For Gea, the most important thing is for a space to work and bring together balance, design and well-being. “A space is meant to be lived in and even if initially it is beautiful, but it doesn’t work well and isn’t comfortable, it’s a failure,” she adds.
Her beginnings as an influencer date back to 2007, when her platform for the sale of complements ended up becoming a blog about interior design, fashion and lifestyle. As a wedding planner, she has her own company “Bodas y algo más” and offers advice, support and wedding planning.
Virginia López agrees with Macarena Gea that décor should be light and pays special attention to function rather than form. “Many interior designers tend to be quite masculine, brutalist, making everything very dim and very dark. While women contribute light, sweetness and balance. They are more daring, because they’re not afraid to combine pink with a brighter material,” she explains. For the designer, this way of understanding design has allowed us to “create a symbiosis between both ways of designing and this has been positive for interior design and decoration.”
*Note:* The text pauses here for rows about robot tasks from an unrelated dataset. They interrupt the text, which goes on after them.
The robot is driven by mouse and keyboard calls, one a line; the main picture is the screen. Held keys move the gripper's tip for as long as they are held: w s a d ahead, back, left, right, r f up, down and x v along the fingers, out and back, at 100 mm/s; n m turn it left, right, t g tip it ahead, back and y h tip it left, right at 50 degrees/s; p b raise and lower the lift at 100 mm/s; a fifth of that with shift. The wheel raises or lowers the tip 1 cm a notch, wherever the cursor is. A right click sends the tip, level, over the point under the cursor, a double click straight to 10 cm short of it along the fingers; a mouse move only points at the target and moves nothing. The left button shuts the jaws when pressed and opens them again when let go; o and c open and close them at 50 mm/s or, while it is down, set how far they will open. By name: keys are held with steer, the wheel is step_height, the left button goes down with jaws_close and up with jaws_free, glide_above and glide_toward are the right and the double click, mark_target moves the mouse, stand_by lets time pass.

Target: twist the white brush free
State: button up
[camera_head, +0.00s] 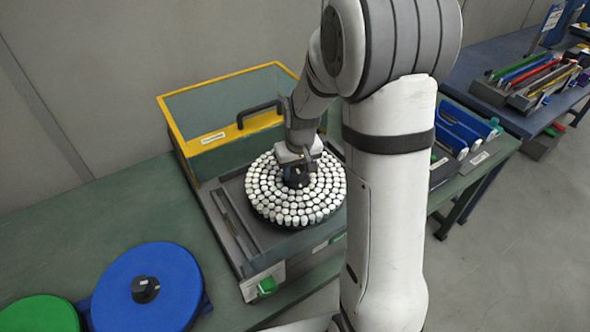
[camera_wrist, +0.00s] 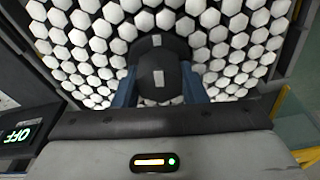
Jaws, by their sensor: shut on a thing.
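The white brush (camera_head: 270,205) is a round disc covered with white bristle tufts. It lies flat in the grey machine bed, tufts facing up. My gripper (camera_head: 297,178) points down at its centre and is shut on the dark central hub. In the wrist view, the blue fingers of my gripper (camera_wrist: 158,85) stand on both sides of the black hub (camera_wrist: 156,50), which has light marks on top. White tufts of the brush (camera_wrist: 228,45) surround it. The brush's underside and its seat are hidden.
A yellow-framed clear guard (camera_head: 230,100) with a black handle stands raised behind the brush. A blue disc (camera_head: 165,285) and a green disc (camera_head: 40,315) lie on the bench at left. A display reading OFF (camera_wrist: 18,134) sits beside the brush. Blue parts in bins (camera_head: 460,130) stand at right.

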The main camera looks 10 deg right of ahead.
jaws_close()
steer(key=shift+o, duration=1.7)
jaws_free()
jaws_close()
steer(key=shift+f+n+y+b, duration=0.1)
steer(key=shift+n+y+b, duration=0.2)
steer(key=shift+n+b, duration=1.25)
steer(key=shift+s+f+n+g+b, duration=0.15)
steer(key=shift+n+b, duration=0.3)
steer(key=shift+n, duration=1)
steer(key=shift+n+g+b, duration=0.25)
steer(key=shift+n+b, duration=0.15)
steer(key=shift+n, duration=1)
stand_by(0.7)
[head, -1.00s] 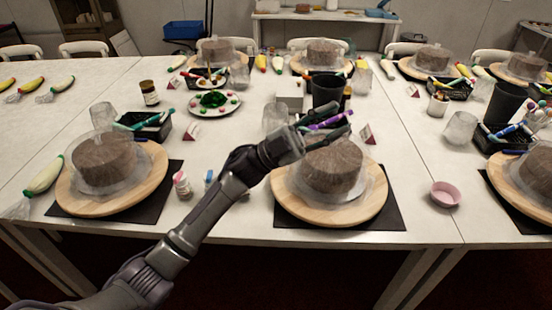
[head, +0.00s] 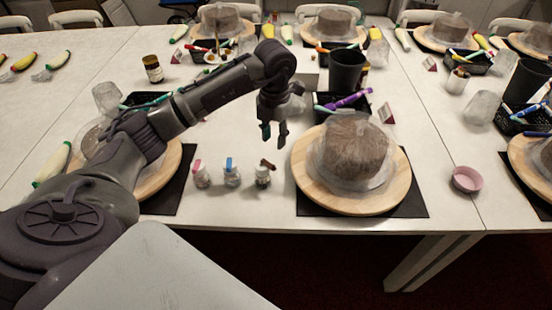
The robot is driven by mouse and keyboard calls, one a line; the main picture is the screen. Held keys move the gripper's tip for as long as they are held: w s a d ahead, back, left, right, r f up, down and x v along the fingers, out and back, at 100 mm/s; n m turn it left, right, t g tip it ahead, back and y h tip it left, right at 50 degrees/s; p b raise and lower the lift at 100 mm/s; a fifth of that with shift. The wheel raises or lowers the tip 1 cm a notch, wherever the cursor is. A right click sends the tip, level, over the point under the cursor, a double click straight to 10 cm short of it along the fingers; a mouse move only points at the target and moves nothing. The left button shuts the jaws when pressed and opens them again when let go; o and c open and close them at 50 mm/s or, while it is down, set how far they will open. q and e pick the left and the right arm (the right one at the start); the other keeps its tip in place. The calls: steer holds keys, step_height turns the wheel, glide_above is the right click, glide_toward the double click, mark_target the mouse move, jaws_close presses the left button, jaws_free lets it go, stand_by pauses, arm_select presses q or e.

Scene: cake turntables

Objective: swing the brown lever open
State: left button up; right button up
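Three small clear jars stand in a row on the near part of the table. The right one (head: 263,180) has the brown lever (head: 267,164) on its top. The middle jar (head: 232,179) has a blue lever, and the left jar (head: 201,179) a red-pink one. My left gripper (head: 274,138) points down above and slightly behind the brown-levered jar, apart from it. Its fingers are spread with nothing between them. Whether the brown lever is fully down is too small to tell. My right gripper is not in view.
A brown cake under clear wrap (head: 356,147) sits on a wooden turntable (head: 325,200) right of the jars. Behind are a black basket (head: 328,103) with a purple pen and a dark cup (head: 346,70). A pink bowl (head: 466,180) stands farther right.

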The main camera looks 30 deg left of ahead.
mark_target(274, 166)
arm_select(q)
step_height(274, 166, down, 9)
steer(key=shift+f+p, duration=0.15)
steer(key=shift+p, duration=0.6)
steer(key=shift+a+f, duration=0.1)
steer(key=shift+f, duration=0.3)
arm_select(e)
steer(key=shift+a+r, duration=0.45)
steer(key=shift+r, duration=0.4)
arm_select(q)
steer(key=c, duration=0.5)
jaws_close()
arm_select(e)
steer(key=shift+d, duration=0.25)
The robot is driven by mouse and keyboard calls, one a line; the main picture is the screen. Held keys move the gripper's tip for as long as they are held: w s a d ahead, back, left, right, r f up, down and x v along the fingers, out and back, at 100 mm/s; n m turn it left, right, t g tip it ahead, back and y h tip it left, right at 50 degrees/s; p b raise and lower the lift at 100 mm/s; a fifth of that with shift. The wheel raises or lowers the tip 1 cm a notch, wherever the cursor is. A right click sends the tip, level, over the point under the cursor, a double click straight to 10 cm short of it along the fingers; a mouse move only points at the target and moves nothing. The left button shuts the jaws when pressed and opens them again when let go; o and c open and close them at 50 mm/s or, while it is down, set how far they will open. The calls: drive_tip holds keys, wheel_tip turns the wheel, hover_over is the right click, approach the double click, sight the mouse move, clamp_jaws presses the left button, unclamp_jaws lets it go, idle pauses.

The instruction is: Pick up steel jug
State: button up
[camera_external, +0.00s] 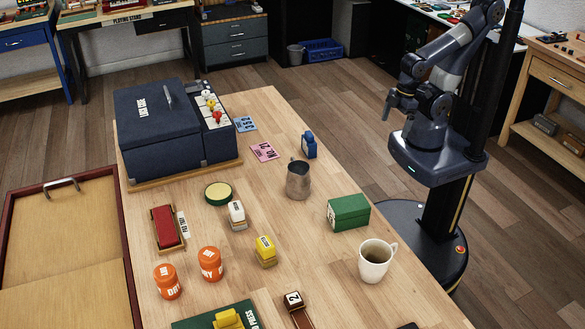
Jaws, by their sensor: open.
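The steel jug (298,182) stands upright on the wooden table, right of the table's middle. It is a grey metal jug with an open top, and its handle is hard to make out at this size. My gripper (386,113) is open and empty. It hangs from my folded arm beyond the table's right edge, well above and to the right of the jug, and apart from it.
A white block (237,215) and yellow block (265,251) stand front left. A large blue case (157,137) fills the back left.

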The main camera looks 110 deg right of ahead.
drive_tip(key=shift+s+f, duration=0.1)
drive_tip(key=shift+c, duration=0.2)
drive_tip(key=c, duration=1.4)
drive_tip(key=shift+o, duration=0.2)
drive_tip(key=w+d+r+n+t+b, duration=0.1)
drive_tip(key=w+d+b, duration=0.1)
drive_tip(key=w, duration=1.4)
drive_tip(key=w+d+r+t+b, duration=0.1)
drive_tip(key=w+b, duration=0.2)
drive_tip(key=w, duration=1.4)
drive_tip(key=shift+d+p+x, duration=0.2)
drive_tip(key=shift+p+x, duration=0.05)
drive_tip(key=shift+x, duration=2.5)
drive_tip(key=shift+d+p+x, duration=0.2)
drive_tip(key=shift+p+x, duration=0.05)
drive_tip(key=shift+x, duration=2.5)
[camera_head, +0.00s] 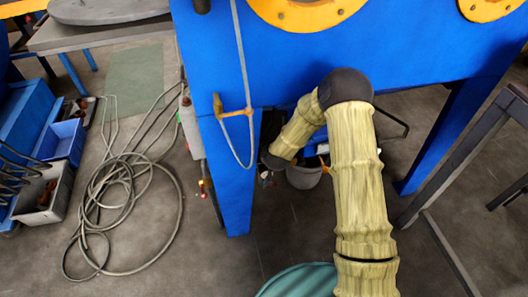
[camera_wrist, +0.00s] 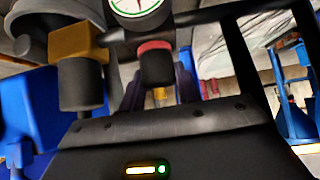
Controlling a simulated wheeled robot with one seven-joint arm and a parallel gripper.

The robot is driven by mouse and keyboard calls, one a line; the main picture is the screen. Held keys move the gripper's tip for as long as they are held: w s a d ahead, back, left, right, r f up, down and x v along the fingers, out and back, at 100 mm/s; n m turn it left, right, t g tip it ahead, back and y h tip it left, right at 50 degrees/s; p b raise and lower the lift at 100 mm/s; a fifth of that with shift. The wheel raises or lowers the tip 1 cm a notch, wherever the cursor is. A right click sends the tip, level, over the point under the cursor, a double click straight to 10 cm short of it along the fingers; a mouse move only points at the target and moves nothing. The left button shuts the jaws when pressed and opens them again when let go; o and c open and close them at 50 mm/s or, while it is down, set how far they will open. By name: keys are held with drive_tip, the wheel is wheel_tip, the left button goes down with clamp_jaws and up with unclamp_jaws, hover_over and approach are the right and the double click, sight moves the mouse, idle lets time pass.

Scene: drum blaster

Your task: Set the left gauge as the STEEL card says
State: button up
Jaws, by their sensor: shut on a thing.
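In the wrist view, a round gauge (camera_wrist: 140,12) with a white face and green on its dial is cut off by the top edge; its reading is not legible. Below it is a black knob (camera_wrist: 156,68) with a red collar. My gripper (camera_wrist: 160,88) has its dark fingers on both sides of this knob and is shut on it. Whether this is the left gauge cannot be told. In the head view, my arm reaches down beside the blue blaster cabinet (camera_head: 215,60), and my gripper is hidden there. No STEEL card is visible.
In the wrist view, a brass block (camera_wrist: 78,42) with a black cylinder (camera_wrist: 80,86) sits left of the knob, and a dark pipe (camera_wrist: 205,14) runs close by. In the head view, a coiled hose (camera_head: 120,190) lies on the floor, blue bins (camera_head: 62,140) stand left, and a bucket (camera_head: 303,177) stands under the cabinet.

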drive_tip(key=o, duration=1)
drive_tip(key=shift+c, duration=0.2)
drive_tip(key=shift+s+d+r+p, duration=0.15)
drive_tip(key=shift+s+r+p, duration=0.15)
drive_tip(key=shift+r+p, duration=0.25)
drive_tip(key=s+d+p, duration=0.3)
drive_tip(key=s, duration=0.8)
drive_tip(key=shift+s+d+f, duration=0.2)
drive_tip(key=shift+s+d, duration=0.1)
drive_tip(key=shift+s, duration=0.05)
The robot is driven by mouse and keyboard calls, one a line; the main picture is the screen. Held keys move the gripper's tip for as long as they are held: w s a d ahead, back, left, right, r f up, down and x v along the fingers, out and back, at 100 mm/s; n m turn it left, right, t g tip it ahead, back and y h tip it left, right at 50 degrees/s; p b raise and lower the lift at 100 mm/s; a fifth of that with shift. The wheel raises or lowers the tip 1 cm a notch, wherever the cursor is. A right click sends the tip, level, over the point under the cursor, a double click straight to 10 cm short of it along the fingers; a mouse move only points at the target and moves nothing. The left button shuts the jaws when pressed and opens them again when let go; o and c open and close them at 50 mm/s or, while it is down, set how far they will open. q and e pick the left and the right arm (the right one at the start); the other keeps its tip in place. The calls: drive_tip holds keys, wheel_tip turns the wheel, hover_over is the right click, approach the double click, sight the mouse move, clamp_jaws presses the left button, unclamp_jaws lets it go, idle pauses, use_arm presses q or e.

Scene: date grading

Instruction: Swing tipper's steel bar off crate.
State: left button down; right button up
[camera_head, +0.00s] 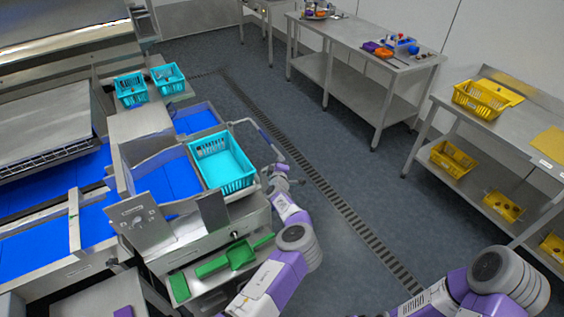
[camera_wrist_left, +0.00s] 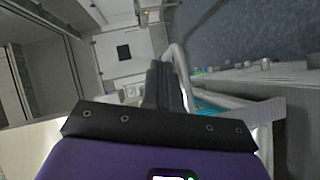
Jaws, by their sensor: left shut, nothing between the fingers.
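The turquoise crate (camera_head: 236,187) sits in the tipper at the end of the blue belt, and its visible inside looks empty. The tipper's steel bar (camera_head: 266,138) is a bent grey tube that runs beyond the crate's far corner and down its right side; I see no part of it across the crate's open top. My left gripper (camera_head: 279,180) is right of the crate, close to the bar's near end. In the left wrist view its dark fingers (camera_wrist_left: 164,87) are shut and empty, with the curved bar (camera_wrist_left: 182,62) close beside them. Contact cannot be told. My right gripper is out of view.
A green scoop (camera_head: 240,254) lies on the steel ledge in front of the tipper. Two turquoise baskets (camera_head: 131,89) stand farther back. Steel tables with yellow baskets (camera_head: 482,99) stand at the right. The floor (camera_head: 340,175) between is clear, with a drain grating.

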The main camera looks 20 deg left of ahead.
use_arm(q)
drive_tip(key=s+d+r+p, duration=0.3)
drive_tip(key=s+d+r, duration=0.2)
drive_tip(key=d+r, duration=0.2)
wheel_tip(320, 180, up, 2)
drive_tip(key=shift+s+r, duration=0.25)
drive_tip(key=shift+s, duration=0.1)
For López, from Virlova Style, the blog was a way of making her work known after she lost her job because of the recession. It is a channel that allowed her to connect with audiences and learn about them and leading brands such as Porcelanosa Group, with whom she would later end up working. “Working together allows us to know the product very well and promote it better,” she says. Currently, she combines work commissioned through the website with projects carried out in her own studio: Acana Interiorismo.